On the seventh day, when the heart of the king was merry with wine, he commanded Mehuman, Biztha, Harbona, Bigtha and Abagtha, Zethar and Carkas, the seven eunuchs who served in the presence of King Ahasuerus, (Esther 1:10)

The LORD of hosts will protect them, and they shall devour, and tread down the sling stones, and they shall drink and roar as if drunk with wine, and be full like a bowl, drenched like the corners of the altar. (Zechariah 9:15)

Then Ephraim shall become like a mighty warrior, and their hearts shall be glad as with wine. Their children shall see it and be glad; their hearts shall rejoice in the LORD. (Zechariah 10:7)

This is just a few texts on wine bringing joy. You can see a fuller post covering this topic here. No other beverage is singled out as one which produces joy. And the very nature of alcoholic wine clearly is such that we can understand what is being talked of here. Wine, well before it makes one drunk, is very pleasurable and lifts your spirits, giving one joy. Feasting and wine are interconnected. In Biblical Hebrew the very word for “feasting” literally means “drinking”. ISBE’s article on wine states “a “˜feast’ is literally a “˜drinking’ (Heb. misthe, Gen. 21:8; Jdg. 14:10; 1 S. 25:36; 2 S. 3:20)”.

In case anyone doubts that the alcoholic warming of the spirits is in view with the idea of wine gladdening the heart, look again at the last five passages. They clearly link this joy with alcoholic properties. Yet this spirit-gladdening effect, is something God has given as a gift to be enjoyed.

So once again, back to the passage at hand, the gladdening nature of wine (which we’ve shown Scripturally as referring to alcoholic properties of the fermented wine) is emphasized in the passage. That joy is going to be removed. And one last connection is Zechariah 9’s mention of a shouting associated with drunkenness, and the shouting mentioned in Isaiah 16. The shouting will stop. Drunkenness was a fact of what happened with that drink. Scripture warns against drunkenness, but it often speaks knowingly or comparatively of how a drunken person acts.

So with all of this evidence, there is a strong likelihood that Isaiah 16:10 is not teaching us that there is an exception to the normal rule that yayin refers to alcoholic wine. Rather it is referring to the wine that Scripture everywhere else indicates is alcoholic.

Three Final Points

There are three final points which sound the death knell for the two-wine theory.

First, there are a few passages which speak clearly of alcoholic wine in one verse, and a few verses later wine is referred to in a positive light. Nothing indicates we should assume that the wine was different in the case of the alcoholic variety and the variety which is praised. In 1 Sam. 1:14, Eli tells Hannah to “put your wine away from [her]”. But in vs. 24, Hannah brings wine with her on her trip back to Shiloh.

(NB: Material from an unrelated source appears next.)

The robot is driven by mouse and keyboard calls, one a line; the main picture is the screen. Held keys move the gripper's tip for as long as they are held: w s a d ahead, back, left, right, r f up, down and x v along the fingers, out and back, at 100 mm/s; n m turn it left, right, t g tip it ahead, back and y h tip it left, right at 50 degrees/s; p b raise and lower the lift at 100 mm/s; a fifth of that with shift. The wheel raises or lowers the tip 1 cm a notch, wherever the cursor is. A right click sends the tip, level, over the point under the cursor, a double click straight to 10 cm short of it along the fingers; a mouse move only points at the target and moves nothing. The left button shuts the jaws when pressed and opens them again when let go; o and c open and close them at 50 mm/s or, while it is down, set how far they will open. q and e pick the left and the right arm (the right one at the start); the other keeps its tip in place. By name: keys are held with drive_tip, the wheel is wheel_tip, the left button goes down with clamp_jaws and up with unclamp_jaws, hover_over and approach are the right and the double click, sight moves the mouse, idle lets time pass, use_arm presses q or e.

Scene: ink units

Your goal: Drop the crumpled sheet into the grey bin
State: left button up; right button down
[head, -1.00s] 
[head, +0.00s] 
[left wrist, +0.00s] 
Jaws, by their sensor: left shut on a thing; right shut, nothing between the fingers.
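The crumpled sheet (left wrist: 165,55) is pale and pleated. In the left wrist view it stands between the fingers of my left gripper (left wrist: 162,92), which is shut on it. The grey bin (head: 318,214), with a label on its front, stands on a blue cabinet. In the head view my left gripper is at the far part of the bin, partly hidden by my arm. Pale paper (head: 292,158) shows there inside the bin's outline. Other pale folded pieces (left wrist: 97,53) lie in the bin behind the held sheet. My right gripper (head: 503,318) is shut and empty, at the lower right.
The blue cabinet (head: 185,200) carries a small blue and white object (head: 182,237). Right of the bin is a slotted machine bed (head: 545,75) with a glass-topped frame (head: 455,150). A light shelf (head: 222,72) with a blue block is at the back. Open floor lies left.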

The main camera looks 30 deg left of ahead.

Nothing indicates that the wine Hannah brought would be different than the wine Eli thought she was drinking earlier. In 1 Sam. 25:18, Abigail serves wine for David and his men, then later in verses 36-37 Nabal is drunk with wine. Nothing in the context would lead us to think the drink David and his men received was different from that which made Nabal drunk. The difference of course is Nabal immoderately drank the wine, whereas David and his men didn’t. Joel 1:5, 10 is another similar passage.

Second, Scripture clearly praises alcoholic wine. Isaiah 25:6 is definitely referring to alcoholic wine when it indicates that such wine will characterize the blessings of Christ’s future kingdom: “And in this mountain the LORD of hosts will make for all people a feast of choice pieces, a feast of wines on the lees, of fat things full of marrow, of well-refined wines on the lees. (NKJV) “. “Wines on the lees” is translated in most modern versions as “well-aged wine”.

Third, Nehemiah when describing what supplies were given to him as Judean governor, mentions all kinds of wines. Nothing indicates that he did not partake of them. And the context is one of approval, as he is writing inspired Scripture. Here is the passage: “Now what was prepared at my expense for each day was one ox and six choice sheep and birds, and every ten days all kinds of wine in abundance. Yet for all this I did not demand the food allowance of the governor, because the service was too heavy on this people.” (Neh. 5:18 ) So if there is two kinds of wine, this passage indicates Nehemiah partook of both.

This really does seal the deal with regards to the two-wine theory. It doesn’t stand the test of history, it doesn’t line up with the lexical consensus, and more importantly, it doesn’t jive with Scripture.